* **What is being asked**:
Write out, exactly as given, every line from the one holding "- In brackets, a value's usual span" to the one holding "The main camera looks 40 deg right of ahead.", including both.

================================

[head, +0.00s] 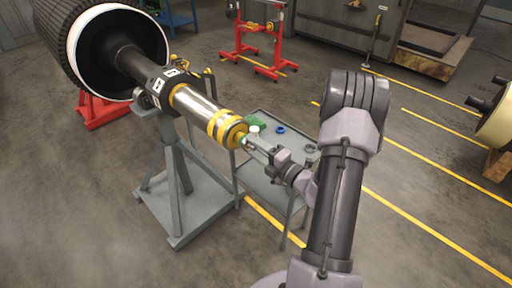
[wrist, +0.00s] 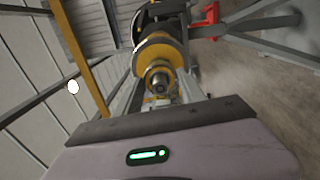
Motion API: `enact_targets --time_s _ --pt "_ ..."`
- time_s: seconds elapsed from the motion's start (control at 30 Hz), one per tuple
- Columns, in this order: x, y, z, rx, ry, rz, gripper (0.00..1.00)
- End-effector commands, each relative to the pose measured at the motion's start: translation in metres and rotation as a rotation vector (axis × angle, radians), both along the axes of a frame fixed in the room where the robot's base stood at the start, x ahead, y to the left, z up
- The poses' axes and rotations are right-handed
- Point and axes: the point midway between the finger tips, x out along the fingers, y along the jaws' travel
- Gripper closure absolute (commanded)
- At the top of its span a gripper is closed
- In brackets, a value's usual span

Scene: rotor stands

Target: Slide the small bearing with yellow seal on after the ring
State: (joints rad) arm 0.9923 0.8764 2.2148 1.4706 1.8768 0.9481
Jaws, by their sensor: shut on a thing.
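The steel shaft (head: 196,104) lies level on its stand, with yellow bands (head: 217,121) near its free end. My gripper (head: 247,141) is at that end, shut on a small part that I take to be the small bearing (head: 243,138); it is mostly hidden by the fingers and its seal colour is not clear. In the wrist view a yellow ring (wrist: 158,48) surrounds the shaft, and the round shaft end (wrist: 158,78) faces me. I cannot tell whether the held part touches the shaft or is around it. The ring is not clearly told apart.
A grey cart (head: 262,185) stands below my gripper, with a blue ring (head: 281,129) and a green item (head: 257,122) on top. The shaft's grey stand (head: 177,190) is left of it. A red stand (head: 258,50) is behind.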

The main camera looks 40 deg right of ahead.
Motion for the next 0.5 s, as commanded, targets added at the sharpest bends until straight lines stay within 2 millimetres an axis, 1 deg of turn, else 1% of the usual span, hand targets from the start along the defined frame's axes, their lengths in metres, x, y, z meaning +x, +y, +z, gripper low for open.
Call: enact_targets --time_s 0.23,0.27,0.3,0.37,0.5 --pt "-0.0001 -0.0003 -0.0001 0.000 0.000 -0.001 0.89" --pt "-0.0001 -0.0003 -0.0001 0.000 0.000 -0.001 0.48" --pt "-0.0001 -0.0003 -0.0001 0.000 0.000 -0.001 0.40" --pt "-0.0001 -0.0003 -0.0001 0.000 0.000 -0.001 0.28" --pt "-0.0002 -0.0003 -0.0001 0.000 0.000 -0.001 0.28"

================================

* **Result of this task**:
- In brackets, a value's usual span

Scene: rotor stands

Target: Slide the small bearing with yellow seal on after the ring
State: (joints rad) arm 0.9923 0.8764 2.2148 1.4706 1.8768 0.9481
Jaws, by their sensor: shut on a thing.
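The steel shaft (head: 196,104) lies level on its stand, with yellow bands (head: 217,121) near its free end. My gripper (head: 247,141) is at that end, shut on a small part that I take to be the small bearing (head: 243,138); it is mostly hidden by the fingers and its seal colour is not clear. In the wrist view a yellow ring (wrist: 158,48) surrounds the shaft, and the round shaft end (wrist: 158,78) faces me. I cannot tell whether the held part touches the shaft or is around it. The ring is not clearly told apart.
A grey cart (head: 262,185) stands below my gripper, with a blue ring (head: 281,129) and a green item (head: 257,122) on top. The shaft's grey stand (head: 177,190) is left of it. A red stand (head: 258,50) is behind.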

The main camera looks 40 deg right of ahead.

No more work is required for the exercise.